Key innovations include:
- A formal “one bid, one dossier” policy for compliance and traceability,
- A national standards-based procurement protocol, and
- Integration of enterprise-level autonomy within a centralized trading framework.
The goal: to transform the RE Exchange into a nationwide rare earth trading hub, enabling seamless procurement of everything from upstream raw materials to downstream components.
What does this Mean?
This operational shift, though not headline-grabbing, has profound implications for the U.S. and its allies:
1. Supply Chain Digitization Is Strategic
While Western discourse still focuses on mines and tariffs, China is quietly digitizing and optimizing the rare earth logistics layer—giving its domestic industry faster, cheaper, and more reliable access to feedstocks. This boosts agility and reduces costs across the entire Chinese rare earth value chain.
2. Consolidation of Procurement Data = Market Power
By centralizing procurement data, China strengthens its ability to forecast demand, control pricing, and direct strategic resources—a capability the U.S. currently lacks in its fragmented, private-sector-driven approach.
3. Platform Scalability Will Drive Future Standardization
Plans to expand the exchange to include end-use products, along with development of mobile apps and small-scale plug-in programs, suggest an ambition to dominate not just materials markets, but the very platforms through which rare earth transactions are conducted.

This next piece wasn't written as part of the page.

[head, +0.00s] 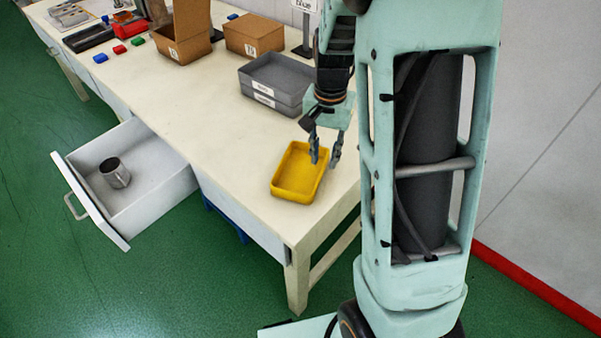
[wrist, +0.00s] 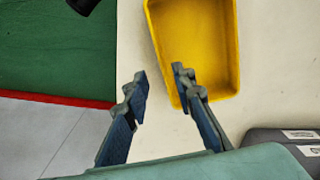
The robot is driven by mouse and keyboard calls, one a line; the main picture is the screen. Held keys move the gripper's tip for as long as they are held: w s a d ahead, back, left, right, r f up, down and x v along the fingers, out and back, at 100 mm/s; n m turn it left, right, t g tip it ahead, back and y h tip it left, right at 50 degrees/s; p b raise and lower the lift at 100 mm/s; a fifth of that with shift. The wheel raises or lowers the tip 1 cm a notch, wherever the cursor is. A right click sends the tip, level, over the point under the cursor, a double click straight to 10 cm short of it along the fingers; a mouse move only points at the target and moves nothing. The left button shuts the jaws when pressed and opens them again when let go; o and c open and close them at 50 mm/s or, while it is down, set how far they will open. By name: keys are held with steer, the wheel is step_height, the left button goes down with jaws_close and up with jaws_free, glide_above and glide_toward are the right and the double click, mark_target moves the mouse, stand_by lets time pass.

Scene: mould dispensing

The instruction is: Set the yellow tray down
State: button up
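The yellow tray (head: 287,192) appears to lie flat and empty on the table near its front right corner. It also shows in the wrist view (wrist: 205,40) at the top right. My gripper (head: 325,157) is over the tray's right side, pointing down. In the wrist view, my gripper's fingers (wrist: 159,76) are apart with nothing clasped between them. One fingertip overlaps the tray's inside and the other is outside its rim. I cannot tell how high the fingertips are above the rim.
The pale table (head: 230,140) has bare space left of the tray. Stacked grey trays (head: 277,80) stand behind it. Cardboard boxes (head: 254,36) are farther back. An open drawer (head: 150,185) holding a metal mug (head: 115,173) juts out at the left.

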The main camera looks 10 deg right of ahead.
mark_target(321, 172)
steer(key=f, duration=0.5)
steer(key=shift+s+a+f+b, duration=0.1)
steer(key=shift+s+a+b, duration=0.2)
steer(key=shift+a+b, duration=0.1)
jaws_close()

A Tactical Infrastructure Move with Strategic Consequences
The Baotou Rare Earth Exchange’s new procurement bidding platform is not just a logistics upgrade—it is a power play in China’s long-term effort to dominate rare earth supply chains through digital, legal, and procedural superiority. While the U.S. builds mines, China is building systems and Rare Earth Exchanges (REEx) among other things seeks to raise awareness on these issues.
Western governments and firms must not only invest in extraction and processing, but also create centralized, transparent, and tech-enabled trading ecosystems—or risk falling behind not just in capacity, but in coordination.